* _WHAT YOU HAVE TO DO_: Work out how many lines in the listing below include the word "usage"; answer with the number alone.

* _Robot call records_:
_ _ _

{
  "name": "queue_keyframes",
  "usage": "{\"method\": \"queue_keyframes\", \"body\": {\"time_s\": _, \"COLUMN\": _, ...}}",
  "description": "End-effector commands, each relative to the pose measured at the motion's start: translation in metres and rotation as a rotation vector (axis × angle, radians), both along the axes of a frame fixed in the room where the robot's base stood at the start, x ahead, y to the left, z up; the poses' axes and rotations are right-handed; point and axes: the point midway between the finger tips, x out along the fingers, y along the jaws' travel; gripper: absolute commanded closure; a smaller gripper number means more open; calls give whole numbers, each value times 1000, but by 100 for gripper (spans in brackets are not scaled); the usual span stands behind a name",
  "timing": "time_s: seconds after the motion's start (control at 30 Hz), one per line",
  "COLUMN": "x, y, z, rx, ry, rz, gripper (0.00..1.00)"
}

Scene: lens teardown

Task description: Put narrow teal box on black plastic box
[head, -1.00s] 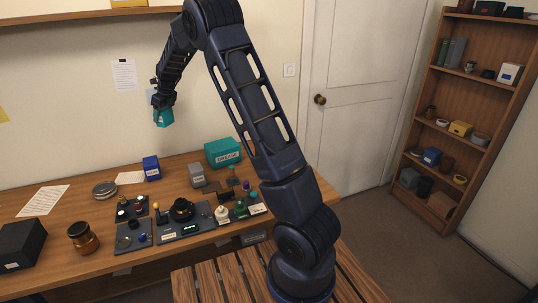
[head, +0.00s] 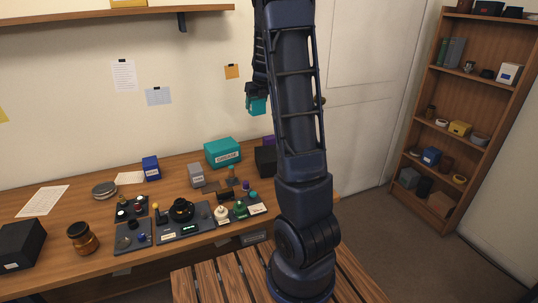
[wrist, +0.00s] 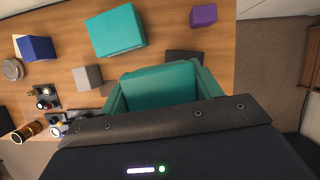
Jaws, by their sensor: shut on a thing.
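My gripper (head: 256,92) is shut on the narrow teal box (head: 257,106) and holds it high above the right end of the workbench. In the wrist view the teal box (wrist: 158,86) sits between the fingers. A black box (head: 265,161) stands at the bench's right end, partly hidden behind my arm. In the wrist view a dark box (wrist: 184,57) shows just beyond the held box, which covers part of it. Another black box (head: 20,245), with a small label, lies at the bench's left front.
A larger teal box (head: 223,153) labelled GREASE stands left of the right-hand black box. A purple box (wrist: 203,15) is behind that black box. A grey box (head: 196,175), blue box (head: 151,168) and several lens parts occupy the middle. A wall shelf (head: 90,20) hangs at upper left.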

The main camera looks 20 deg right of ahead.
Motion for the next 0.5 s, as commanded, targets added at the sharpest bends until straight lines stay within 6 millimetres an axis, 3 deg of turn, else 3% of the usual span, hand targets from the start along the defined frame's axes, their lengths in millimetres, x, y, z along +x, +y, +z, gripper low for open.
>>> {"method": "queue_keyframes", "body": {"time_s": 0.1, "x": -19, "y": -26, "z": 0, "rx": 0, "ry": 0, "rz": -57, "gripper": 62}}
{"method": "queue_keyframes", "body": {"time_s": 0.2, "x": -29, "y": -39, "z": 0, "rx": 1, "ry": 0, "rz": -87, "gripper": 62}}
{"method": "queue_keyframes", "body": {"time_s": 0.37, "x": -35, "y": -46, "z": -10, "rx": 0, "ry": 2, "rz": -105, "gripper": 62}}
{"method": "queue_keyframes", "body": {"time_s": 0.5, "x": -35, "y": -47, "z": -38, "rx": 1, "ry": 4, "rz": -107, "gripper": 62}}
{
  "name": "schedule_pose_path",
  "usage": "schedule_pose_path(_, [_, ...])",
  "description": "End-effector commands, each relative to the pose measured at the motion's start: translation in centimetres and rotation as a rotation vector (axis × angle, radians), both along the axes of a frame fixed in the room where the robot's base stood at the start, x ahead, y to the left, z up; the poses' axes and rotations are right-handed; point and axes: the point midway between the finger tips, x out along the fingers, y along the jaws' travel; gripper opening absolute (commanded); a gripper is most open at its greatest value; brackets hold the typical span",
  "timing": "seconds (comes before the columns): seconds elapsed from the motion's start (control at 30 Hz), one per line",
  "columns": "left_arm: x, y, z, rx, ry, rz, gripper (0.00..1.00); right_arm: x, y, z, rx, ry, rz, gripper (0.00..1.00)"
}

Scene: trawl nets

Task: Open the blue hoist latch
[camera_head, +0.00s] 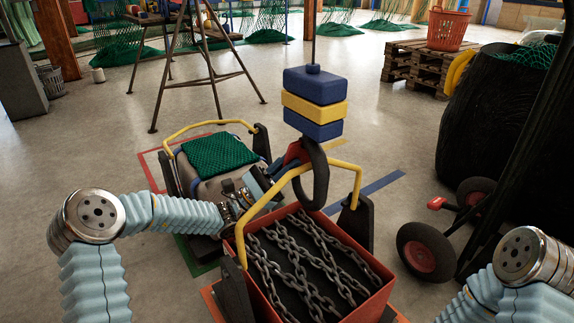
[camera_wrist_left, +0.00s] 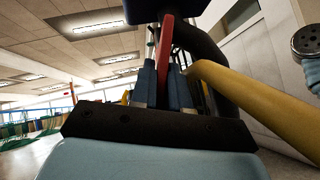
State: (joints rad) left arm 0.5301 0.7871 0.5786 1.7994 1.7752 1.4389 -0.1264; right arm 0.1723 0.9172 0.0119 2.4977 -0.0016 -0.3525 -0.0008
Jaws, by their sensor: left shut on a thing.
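The blue hoist block (camera_head: 313,87), with a yellow middle band, hangs from a thin line. Below it is a black hook (camera_head: 319,183), which shows at the top in the left wrist view (camera_wrist_left: 205,50). Its latch is red (camera_head: 294,151) and sits on the hook's left side. The hook hangs at the yellow handle (camera_head: 347,166) of the red chain bin; I cannot tell if the handle lies inside it. My left gripper (camera_head: 284,165) is shut on the red latch, which stands between its blue fingers in the left wrist view (camera_wrist_left: 166,45). My right gripper is out of frame.
The red bin (camera_head: 377,291) holds several chains (camera_head: 305,262). Behind my left arm is a second load with green netting (camera_head: 215,153) and its own yellow handle (camera_head: 200,125). A wheeled cart (camera_head: 428,250) stands right. Open floor lies behind.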

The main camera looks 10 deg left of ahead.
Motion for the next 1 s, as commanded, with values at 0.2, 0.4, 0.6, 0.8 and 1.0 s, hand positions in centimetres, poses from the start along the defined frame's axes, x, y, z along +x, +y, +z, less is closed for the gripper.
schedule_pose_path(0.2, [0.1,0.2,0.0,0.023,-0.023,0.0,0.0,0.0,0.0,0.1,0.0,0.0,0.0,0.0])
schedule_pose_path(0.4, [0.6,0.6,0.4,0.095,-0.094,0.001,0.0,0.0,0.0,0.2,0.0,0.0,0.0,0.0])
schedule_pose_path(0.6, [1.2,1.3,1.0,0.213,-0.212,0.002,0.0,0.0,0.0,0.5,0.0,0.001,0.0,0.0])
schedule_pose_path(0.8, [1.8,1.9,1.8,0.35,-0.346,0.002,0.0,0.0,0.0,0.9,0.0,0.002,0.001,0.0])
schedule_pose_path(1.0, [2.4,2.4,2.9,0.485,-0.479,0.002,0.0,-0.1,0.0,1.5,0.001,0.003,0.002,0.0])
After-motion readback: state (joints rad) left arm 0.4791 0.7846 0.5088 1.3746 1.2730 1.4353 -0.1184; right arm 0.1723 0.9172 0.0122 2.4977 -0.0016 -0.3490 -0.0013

_ _ _

* _TASK RESULT_: 2